We arrived on a Monday afternoon and had a short ride down the lanes near our accommodation, a little hillier than what we are used to around Braintree but very picturesque with lots of woodland and wild flowers, especially bluebells. That first afternoon we went into the village of Layham and had a cup of tea or such like to refresh ourselves. A very pleasant ride, when we got back to the cottages the rest of the holidaymakers had arrived and cakes galore had appeared on the large table in the communal room. Total number of holidaymakers was 19 though not all 19 cycled. That evening we had a bring and share meal, with curry, lasagne , chilli etc.

Day 2, we headed off to Sandwich via the villages of Staple and Bridge. Staple had a challenging climb on our bikes, but the coffee shop in Bridge was excellent. It was called the Independent Pedlar, it was very efficiently run, great cakes and some fresh sausage rolls which were popular. Also visiting this cafe were a group of cyclists from Deal who a large majority were in their seventies but did their cycling on e-bikes and even occasionally took a ferry from Dover and did some pedalling in France. Leaving the cafe we followed cycle routes to Sandwich, we did not play golf there as we were only just below the standard required to play the open championship. I had chips in Sandwich but one or two might have had a sandwich!

We then headed home via the Independent Pedlar again and then back down the big hill in Staple back home. A good number of miles were completed that day. We got home safe and sound, looking forward to a bbq. A big thank you to Peter and Sue for preparing such a wonderful bbq for us all. All dietary requirements were fulfilled and full stomachs too after all the cycling.

Day 3 loomed very wet, it was decided to cycle in the afternoon only, so some people went to Canterbury in the morning and some stayed behind and drank coffee and ate all the cakes. It duly dry dried up at about midday and so we headed off to Canterbury on our bikes. It was really lovely with all the trees and bluebells. We did a circular route to Canterbury lead by Ian, we had a little time in the City and then headed out for the challenge ahead. We had done a few miles and we then headed into some woodland heading back to the cottages at six mile. We knew there would be some hills but there was a hill that was at least 20% gradient and it had us all beat, and we had to get off and walk the bikes, thankfully we then did not have too far to go to get to the cottages and a big cheer went up when we saw the petrol station sign near where we were staying. Thank you Ian for a great adventure. That evening we had a meal in a different pub in Layham.

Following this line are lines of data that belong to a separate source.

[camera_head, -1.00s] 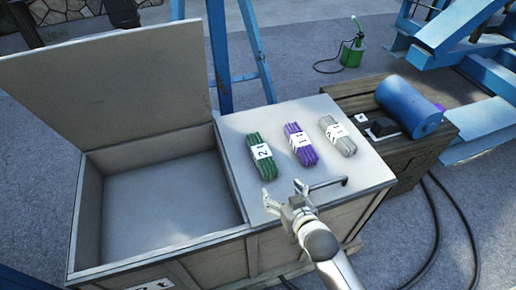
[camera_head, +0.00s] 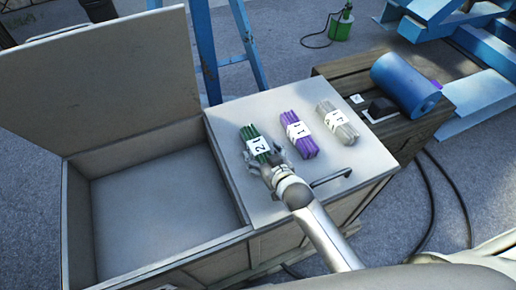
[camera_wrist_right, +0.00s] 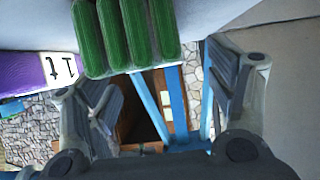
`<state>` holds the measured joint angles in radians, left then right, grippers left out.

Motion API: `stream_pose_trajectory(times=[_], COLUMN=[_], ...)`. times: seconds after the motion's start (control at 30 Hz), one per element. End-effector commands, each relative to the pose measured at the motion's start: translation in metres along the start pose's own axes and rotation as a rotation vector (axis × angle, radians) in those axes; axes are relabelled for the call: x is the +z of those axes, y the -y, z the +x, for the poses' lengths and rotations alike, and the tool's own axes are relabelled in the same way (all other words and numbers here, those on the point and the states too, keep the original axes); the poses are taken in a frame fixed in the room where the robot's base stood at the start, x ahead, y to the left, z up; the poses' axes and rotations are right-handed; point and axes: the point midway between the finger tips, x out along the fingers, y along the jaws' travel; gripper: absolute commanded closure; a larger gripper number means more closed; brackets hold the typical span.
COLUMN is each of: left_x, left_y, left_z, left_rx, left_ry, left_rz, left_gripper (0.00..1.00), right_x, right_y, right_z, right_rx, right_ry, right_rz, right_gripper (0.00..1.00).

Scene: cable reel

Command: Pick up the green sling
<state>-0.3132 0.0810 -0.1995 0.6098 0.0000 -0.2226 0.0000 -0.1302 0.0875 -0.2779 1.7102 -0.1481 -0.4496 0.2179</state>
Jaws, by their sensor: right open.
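The green sling (camera_head: 256,143), a bundle with a white label, lies on the closed lid of the crate. It fills the top middle of the right wrist view (camera_wrist_right: 125,35). My right gripper (camera_head: 264,159) is open at the sling's near end. In the right wrist view its two fingers stand apart, with the sling's end ahead and between them. I cannot tell whether the fingers touch it. My left gripper is not in view.
A purple sling (camera_head: 299,138) and a grey-white sling (camera_head: 337,122) lie to the right on the same lid (camera_head: 240,195). The crate's left compartment (camera_head: 160,205) is open and empty.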

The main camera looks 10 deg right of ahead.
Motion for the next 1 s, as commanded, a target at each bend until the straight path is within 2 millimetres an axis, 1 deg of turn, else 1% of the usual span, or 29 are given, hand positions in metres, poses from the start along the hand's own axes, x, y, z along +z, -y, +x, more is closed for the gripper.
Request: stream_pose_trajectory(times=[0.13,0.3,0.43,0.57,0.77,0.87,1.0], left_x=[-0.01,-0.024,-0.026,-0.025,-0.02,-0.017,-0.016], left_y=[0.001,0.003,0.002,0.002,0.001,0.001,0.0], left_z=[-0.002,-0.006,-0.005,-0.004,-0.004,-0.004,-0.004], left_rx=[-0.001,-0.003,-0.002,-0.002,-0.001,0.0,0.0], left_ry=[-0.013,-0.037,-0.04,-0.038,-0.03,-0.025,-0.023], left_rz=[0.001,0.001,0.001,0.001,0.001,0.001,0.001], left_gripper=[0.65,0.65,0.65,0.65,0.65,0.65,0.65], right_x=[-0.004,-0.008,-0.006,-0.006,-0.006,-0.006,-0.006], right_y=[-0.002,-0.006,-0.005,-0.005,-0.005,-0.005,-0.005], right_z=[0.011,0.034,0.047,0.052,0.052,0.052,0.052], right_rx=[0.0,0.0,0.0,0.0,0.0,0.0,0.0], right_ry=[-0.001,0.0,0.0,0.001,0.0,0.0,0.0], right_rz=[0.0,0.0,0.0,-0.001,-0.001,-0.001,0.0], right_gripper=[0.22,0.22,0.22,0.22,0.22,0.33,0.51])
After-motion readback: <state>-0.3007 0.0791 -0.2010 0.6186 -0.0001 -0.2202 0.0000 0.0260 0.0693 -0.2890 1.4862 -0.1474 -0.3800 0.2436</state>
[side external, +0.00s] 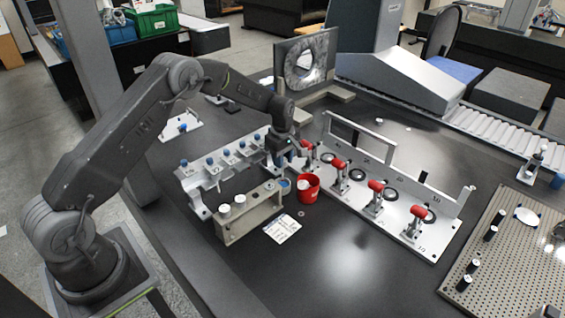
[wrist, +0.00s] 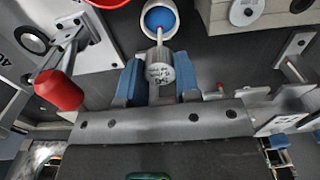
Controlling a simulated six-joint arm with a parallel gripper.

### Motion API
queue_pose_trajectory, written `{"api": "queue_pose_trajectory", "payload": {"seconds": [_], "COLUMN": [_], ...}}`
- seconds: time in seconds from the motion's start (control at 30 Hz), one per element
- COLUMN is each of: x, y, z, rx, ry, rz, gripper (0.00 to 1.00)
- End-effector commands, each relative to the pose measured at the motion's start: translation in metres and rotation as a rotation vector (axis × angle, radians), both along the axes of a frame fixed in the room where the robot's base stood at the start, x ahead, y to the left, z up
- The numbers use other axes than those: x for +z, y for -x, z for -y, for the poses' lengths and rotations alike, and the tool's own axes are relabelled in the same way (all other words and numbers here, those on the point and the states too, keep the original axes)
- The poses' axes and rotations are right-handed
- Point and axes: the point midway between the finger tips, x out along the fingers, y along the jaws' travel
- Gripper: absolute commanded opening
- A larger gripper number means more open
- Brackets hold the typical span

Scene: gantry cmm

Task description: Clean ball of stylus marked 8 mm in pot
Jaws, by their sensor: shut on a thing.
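My gripper (wrist: 158,75) is shut on a stylus (wrist: 160,72), with its blue pads on both sides of the grey cylindrical body. The writing on the body is too blurred to read surely. A thin shaft runs from it to a white pot (wrist: 145,24) with a blue inside. The tip lies over the blue; whether it touches or is inside, I cannot tell. In the side view my gripper (side external: 281,158) is above the pot (side external: 283,188), at the right end of a beige block (side external: 250,218). The stylus is mostly hidden there.
A red cup (side external: 308,188) stands close right of the pot. A metal rack (side external: 195,190) with several blue-topped styli lies behind the block. A plate (side external: 440,222) with red-handled clamps (side external: 375,186) is to the right. A white card (side external: 283,228) lies in front.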

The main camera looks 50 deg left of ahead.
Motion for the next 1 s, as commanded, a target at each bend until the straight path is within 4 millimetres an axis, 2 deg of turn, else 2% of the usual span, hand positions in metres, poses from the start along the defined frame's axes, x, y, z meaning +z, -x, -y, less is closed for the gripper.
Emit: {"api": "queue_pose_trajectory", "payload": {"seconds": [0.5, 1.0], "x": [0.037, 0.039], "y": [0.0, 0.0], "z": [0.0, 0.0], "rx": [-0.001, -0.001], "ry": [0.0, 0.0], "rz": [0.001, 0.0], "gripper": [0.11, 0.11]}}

Day 4, Rain and punctures galore. Thursday minus a few cyclists we headed off to Whitstable on the coast, via Canterbury again. Some cycled to Canterbury and some took bikes on cars to Canterbury park and ride and cycled from there. By bicycle we got to the other side of Canterbury and headed for the coast. This section to from Canterbury to Whistable made for great cycling because it was marked cycle lanes and relatively flat, but unfortunately Jim got a puncture and so did Alan, anyway the excellent engineers got them repaired and we got to Whistable and had lunch at the Bubble cafe there. After lunch we headed for the coastal path to Herne Bay and Reculver Castle. The ride from Whitstable back to Canterbury was quite eventful. We followed the coastal path to Herne Bay, when it started to rain, hail and some reckoned there was sleet. We took some shelter and waited for the shower to finish. Here we put on some water proofs to keep warm and dry. From Herne Bay we followed the coastal path to Reculver via a long descent through a field which was fun. According to Bill, Reculver was where Barnes Wallace did his very first testing of the bouncing bombs. As we were looking at the towers of the castle we heard a strange hissing sound, which we could not work out. Anyway we headed off inland following the cycle route back to Canterbury not soon after Ann said she had a flat tyre, we worked out what the hissing sound was, Ann's front tyre. It took some time to repair but thankfully shelter was found. As time was getting short Ian and Mick found a more direct route back to Canterbury, where we once more found the cycle route back to the park and ride and a rest. 3 brave cyclists managed to cycle back to the cottages. Once back at the cottages we washed and changed and headed to the coach and horses at Lyminge for a lovely meal.

It was a great time for us all as we got to know each other through good times and adventures. The local lanes were excellent for cycling, hardly any traffic, some beautiful lanes to make our way along and wildlife here and there, Bill and I managed not to run over a little vole which was a good thing.

Thank you to all who came along and contributed to everything to make things run smoothly. Thank you especially to Gwen and Ian for organising the accommodation, thank you to Mick for leading the rides and fixing punctures and Julia for driving the support vehicle. Thank you to Ian and Gifford for leading rides and giving us some great adventures. Thank you to Peter and Sue for the bbq.

Thank you to Bill who was able to transport five bikes and for leading the ride on Friday.

Thank you to Dick and Barbara for the cakes and to the girls for preparing the salads and setting the tables and loading the dishwasher.

We all did our own little bit to make things happen.

Braintree Easy Riders certainly have had some adventures recently and hopefully many more to come.